[start of AVAILABLE DATA]

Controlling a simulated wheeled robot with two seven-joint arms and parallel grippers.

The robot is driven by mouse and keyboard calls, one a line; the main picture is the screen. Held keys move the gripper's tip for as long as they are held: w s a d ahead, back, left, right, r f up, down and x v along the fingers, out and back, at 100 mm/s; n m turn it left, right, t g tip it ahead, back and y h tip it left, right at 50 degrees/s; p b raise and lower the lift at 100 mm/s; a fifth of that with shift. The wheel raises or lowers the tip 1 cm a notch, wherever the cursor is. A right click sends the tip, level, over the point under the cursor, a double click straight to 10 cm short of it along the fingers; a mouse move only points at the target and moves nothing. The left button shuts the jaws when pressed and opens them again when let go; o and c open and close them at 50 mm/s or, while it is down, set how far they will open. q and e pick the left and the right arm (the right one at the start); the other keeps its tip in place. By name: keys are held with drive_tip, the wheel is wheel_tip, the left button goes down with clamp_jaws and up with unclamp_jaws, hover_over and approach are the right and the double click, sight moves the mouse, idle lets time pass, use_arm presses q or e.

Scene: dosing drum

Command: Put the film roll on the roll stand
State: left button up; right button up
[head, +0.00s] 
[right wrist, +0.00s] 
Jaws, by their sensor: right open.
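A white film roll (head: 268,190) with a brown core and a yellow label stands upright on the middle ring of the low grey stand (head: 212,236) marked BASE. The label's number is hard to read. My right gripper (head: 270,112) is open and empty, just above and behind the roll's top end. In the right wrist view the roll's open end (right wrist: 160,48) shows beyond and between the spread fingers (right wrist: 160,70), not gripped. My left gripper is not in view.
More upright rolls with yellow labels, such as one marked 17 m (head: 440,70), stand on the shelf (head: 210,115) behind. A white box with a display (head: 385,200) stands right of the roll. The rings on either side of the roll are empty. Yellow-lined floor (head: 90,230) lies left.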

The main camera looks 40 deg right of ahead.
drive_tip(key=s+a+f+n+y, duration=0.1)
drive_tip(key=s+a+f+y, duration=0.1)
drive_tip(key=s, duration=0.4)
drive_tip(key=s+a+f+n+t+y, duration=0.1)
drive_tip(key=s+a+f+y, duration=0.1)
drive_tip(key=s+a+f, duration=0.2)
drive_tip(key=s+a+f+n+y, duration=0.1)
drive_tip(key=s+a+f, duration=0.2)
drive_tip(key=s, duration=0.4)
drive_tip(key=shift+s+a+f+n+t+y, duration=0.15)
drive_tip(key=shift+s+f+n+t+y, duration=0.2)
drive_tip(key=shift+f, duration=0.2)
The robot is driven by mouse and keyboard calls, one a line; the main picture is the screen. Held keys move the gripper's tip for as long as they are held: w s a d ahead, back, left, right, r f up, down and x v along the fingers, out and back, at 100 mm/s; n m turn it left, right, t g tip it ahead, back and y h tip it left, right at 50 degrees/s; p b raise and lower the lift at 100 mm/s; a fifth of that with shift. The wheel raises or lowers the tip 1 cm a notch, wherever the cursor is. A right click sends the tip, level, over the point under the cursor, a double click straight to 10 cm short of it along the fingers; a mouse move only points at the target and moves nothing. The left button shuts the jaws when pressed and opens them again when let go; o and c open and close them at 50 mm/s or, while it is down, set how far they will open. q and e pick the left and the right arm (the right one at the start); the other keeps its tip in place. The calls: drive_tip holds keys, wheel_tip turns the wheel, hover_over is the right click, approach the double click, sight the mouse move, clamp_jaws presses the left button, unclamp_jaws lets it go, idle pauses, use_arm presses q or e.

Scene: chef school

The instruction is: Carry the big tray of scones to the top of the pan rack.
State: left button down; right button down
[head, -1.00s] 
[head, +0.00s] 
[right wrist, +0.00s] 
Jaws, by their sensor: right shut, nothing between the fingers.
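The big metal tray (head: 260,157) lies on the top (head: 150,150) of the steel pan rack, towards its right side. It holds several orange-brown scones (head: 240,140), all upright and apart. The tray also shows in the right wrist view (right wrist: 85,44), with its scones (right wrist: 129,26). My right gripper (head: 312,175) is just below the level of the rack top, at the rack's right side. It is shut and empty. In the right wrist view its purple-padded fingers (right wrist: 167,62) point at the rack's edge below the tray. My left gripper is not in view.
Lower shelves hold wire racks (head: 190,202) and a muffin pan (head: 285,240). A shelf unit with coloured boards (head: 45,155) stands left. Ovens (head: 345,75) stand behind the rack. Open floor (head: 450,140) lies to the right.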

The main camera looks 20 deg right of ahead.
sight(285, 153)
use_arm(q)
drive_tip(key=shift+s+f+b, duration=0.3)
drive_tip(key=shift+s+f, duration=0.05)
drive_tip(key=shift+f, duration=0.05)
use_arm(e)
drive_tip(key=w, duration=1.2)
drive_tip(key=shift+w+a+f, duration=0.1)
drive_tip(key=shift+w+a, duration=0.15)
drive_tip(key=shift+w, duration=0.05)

[end of AVAILABLE DATA]

TASK - Return every record, word for word.

WRITTEN RESPONSE -
Controlling a simulated wheeled robot with two seven-joint arms and parallel grippers.

The robot is driven by mouse and keyboard calls, one a line; the main picture is the screen. Held keys move the gripper's tip for as long as they are held: w s a d ahead, back, left, right, r f up, down and x v along the fingers, out and back, at 100 mm/s; n m turn it left, right, t g tip it ahead, back and y h tip it left, right at 50 degrees/s; p b raise and lower the lift at 100 mm/s; a fifth of that with shift. The wheel raises or lowers the tip 1 cm a notch, wherever the cursor is. A right click sends the tip, level, over the point under the cursor, a double click straight to 10 cm short of it along the fingers; a mouse move only points at the target and moves nothing. The left button shuts the jaws when pressed and opens them again when let go; o and c open and close them at 50 mm/s or, while it is down, set how far they will open. q and e pick the left and the right arm (the right one at the start); the other keeps its tip in place. By name: keys are held with drive_tip, the wheel is wheel_tip, the left button goes down with clamp_jaws and up with unclamp_jaws, hover_over and approach are the right and the double click, sight moves the mouse, idle lets time pass, use_arm presses q or e.

Scene: dosing drum

Command: Put the film roll on the roll stand
State: left button up; right button up
[head, +0.00s] 
[right wrist, +0.00s] 
Jaws, by their sensor: right open.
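A white film roll (head: 268,190) with a brown core and a yellow label stands upright on the middle ring of the low grey stand (head: 212,236) marked BASE. The label's number is hard to read. My right gripper (head: 270,112) is open and empty, just above and behind the roll's top end. In the right wrist view the roll's open end (right wrist: 160,48) shows beyond and between the spread fingers (right wrist: 160,70), not gripped. My left gripper is not in view.
More upright rolls with yellow labels, such as one marked 17 m (head: 440,70), stand on the shelf (head: 210,115) behind. A white box with a display (head: 385,200) stands right of the roll. The rings on either side of the roll are empty. Yellow-lined floor (head: 90,230) lies left.

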The main camera looks 40 deg right of ahead.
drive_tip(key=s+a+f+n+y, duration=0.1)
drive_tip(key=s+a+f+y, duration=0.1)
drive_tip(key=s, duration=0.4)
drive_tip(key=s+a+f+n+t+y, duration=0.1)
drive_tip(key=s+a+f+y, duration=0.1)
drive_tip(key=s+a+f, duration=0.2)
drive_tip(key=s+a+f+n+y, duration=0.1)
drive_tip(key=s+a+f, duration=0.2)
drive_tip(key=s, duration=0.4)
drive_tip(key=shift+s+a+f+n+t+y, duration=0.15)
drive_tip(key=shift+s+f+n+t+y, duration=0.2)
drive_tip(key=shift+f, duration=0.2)
The robot is driven by mouse and keyboard calls, one a line; the main picture is the screen. Held keys move the gripper's tip for as long as they are held: w s a d ahead, back, left, right, r f up, down and x v along the fingers, out and back, at 100 mm/s; n m turn it left, right, t g tip it ahead, back and y h tip it left, right at 50 degrees/s; p b raise and lower the lift at 100 mm/s; a fifth of that with shift. The wheel raises or lowers the tip 1 cm a notch, wherever the cursor is. A right click sends the tip, level, over the point under the cursor, a double click straight to 10 cm short of it along the fingers; a mouse move only points at the target and moves nothing. The left button shuts the jaws when pressed and opens them again when let go; o and c open and close them at 50 mm/s or, while it is down, set how far they will open. q and e pick the left and the right arm (the right one at the start); the other keeps its tip in place. The calls: drive_tip holds keys, wheel_tip turns the wheel, hover_over is the right click, approach the double click, sight the mouse move, clamp_jaws presses the left button, unclamp_jaws lets it go, idle pauses, use_arm presses q or e.

Scene: chef school

The instruction is: Carry the big tray of scones to the top of the pan rack.
State: left button down; right button down
[head, -1.00s] 
[head, +0.00s] 
[right wrist, +0.00s] 
Jaws, by their sensor: right shut, nothing between the fingers.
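The big metal tray (head: 260,157) lies on the top (head: 150,150) of the steel pan rack, towards its right side. It holds several orange-brown scones (head: 240,140), all upright and apart. The tray also shows in the right wrist view (right wrist: 85,44), with its scones (right wrist: 129,26). My right gripper (head: 312,175) is just below the level of the rack top, at the rack's right side. It is shut and empty. In the right wrist view its purple-padded fingers (right wrist: 167,62) point at the rack's edge below the tray. My left gripper is not in view.
Lower shelves hold wire racks (head: 190,202) and a muffin pan (head: 285,240). A shelf unit with coloured boards (head: 45,155) stands left. Ovens (head: 345,75) stand behind the rack. Open floor (head: 450,140) lies to the right.

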The main camera looks 20 deg right of ahead.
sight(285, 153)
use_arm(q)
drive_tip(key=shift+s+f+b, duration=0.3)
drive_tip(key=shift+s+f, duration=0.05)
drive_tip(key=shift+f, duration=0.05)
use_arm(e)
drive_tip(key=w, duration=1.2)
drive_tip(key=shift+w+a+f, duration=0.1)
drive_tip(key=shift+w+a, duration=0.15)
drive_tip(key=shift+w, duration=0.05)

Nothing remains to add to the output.